Land Plant ID Help?

  1. ZeeZ

    ZeeZ Well Known Member Member

    I'm not sure where to put this since this is a land-based plant, but I figure General is as good a place as any. I seem to recall at least one of you here is a plant buff so I hope you guys can help me with this.

    I found this neat-looking clover out in the woods behind one of my old childhood homes while I was helping my mother dig up plants and shrubs from her own mother (my grandmother) since the house is closing on a sale this Friday. My mother wanted to get her plants out before then.

    Anyway, I noticed that this patch of clover seemed to be growing from rotten wood that had decomposed or what was left after termites were done with it. So I don't know if it's a NC native plant or not. I also dug up two separate species of ferns but I don't have photos of them yet. I'll get photos tomorrow.

    The purple is much more striking in person on the clovers and the underside is completely purple. I saw one that was close but doesn't quite match, called a Spanish moss clover, I think. I haven't been able to ID it.

  2. Aquarist

    Aquarist Fishlore Legend Member

    Hello Zeez,

    Beautiful clover, not sure of the type.

    Try searching under Shamrock or Shamrock Variegated and see what turns up. I have a plant called Purple Shamrock (looks like clover) and it's beautiful in the summer, blooms pink and the leaves are a very deep purple but no green.

  3. OP

    ZeeZ Well Known Member Member

    I thought shamrock was the same as clover except larger and taller? I wouldn't mind shamrock... I'm part Irish, after all.

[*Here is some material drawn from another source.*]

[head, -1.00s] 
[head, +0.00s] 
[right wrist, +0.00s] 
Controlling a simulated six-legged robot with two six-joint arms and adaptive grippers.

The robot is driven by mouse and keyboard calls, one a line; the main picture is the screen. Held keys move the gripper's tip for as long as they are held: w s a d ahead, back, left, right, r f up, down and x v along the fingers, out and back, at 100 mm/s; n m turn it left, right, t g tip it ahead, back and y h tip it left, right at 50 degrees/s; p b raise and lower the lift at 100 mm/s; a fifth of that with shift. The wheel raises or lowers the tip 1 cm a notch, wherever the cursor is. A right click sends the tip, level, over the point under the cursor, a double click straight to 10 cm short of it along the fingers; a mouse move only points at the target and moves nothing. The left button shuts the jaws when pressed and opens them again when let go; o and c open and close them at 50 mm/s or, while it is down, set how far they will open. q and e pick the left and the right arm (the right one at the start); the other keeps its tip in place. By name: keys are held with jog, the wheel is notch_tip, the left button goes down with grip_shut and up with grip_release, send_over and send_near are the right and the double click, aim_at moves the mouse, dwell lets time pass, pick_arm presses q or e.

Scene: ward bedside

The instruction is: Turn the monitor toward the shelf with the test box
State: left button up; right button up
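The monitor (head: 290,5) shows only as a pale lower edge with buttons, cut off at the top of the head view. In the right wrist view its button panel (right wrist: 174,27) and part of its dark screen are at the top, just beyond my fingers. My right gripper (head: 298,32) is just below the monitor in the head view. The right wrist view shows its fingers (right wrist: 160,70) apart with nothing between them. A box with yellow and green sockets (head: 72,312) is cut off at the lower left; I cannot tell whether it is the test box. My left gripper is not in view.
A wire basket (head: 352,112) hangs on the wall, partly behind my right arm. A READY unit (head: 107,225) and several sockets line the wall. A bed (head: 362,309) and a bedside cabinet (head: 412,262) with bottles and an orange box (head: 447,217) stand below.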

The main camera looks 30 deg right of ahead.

    Here are pics of the other two ferns. Note one has a fuzzy stem. At first I thought they were spikes then I realized it was just fuzz. Pretty cool. :) I can't seem to find the IDs for either. There's the Resurrection Fern but that doesn't match what I have here. -



  4. LyndaB

    LyndaB Fishlore Legend Member

    The clover is called "dark dancer".

    Top picture might be christmas fern. The last picture might be a common lady fern.